Значит, нету разлук. Существует громадная встреча. Значит, кто-то нас вдруг в темноте обнимает за плечи, и, полны темноты, и полны темноты и покоя, мы все вместе стоим над холодной блестящей рекою.
И читатель, увлеченный музыкой чужого сновидения, не сомневается, что взят в долю, включен в это «мы»: ведь и правда — как бы ни играли его жизнью иллюзия и случайность, он, читатель, не весь им принадлежит; в каком-то другом измерении он стоит в темноте над холодной рекой — и только; но это самое главное, что должно быть о нем сказано.

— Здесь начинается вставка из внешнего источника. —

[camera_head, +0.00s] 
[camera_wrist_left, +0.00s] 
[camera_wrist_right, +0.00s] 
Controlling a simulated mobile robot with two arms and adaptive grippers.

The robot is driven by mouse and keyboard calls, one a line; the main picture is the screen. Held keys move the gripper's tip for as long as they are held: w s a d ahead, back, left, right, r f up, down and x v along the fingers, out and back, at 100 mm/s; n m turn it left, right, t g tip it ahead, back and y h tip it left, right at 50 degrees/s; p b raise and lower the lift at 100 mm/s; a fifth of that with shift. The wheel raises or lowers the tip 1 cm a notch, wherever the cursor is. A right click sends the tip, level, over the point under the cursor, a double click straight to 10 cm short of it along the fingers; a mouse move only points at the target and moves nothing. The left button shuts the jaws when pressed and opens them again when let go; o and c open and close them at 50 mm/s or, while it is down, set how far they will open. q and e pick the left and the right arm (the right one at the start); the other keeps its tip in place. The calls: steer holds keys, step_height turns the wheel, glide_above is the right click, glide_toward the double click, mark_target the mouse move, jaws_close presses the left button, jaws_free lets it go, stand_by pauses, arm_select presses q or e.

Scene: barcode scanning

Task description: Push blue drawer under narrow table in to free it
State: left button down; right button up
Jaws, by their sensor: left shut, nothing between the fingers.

У Чехова один персонаж признается другому ни с того ни с сего: «Я старше вас на три года, и мне уже поздно думать о настоящей любви, и, в сущности, такая женщина, как Полина Николаевна, для меня находка, и, конечно, я проживу с ней благополучно до самой старости, но, черт его знает, все чего-то жалко, все чего-то хочется и все кажется мне, будто я лежу в долине Дагестана и снится мне бал...» Бессмыслицу, казалось бы, бормочет этот Ярцев из повести «Три года»,— но высказывает тоску испошлившегося человека по истинному масштабу существования. Эту тоску стихи Бродского утоляли. О чем бы в них ни говорилось — в них говорилось сразу обо всем: о жизни и смерти; первый попавшийся сюжет стремительно восходил к судьбе человека во вселенной, и любое слово («куст», например, или «холмы»), стоило только повторить его, поставить под ударение,— любое могло превратиться в метафору этой судьбы. Тут не было установки на многозначительное иносказание, а был странный и трудный дар чувствовать мир как целое: всю его протяженность, всю прелесть, всю тяжесть, весь его — преломленный в человеке — трагизм.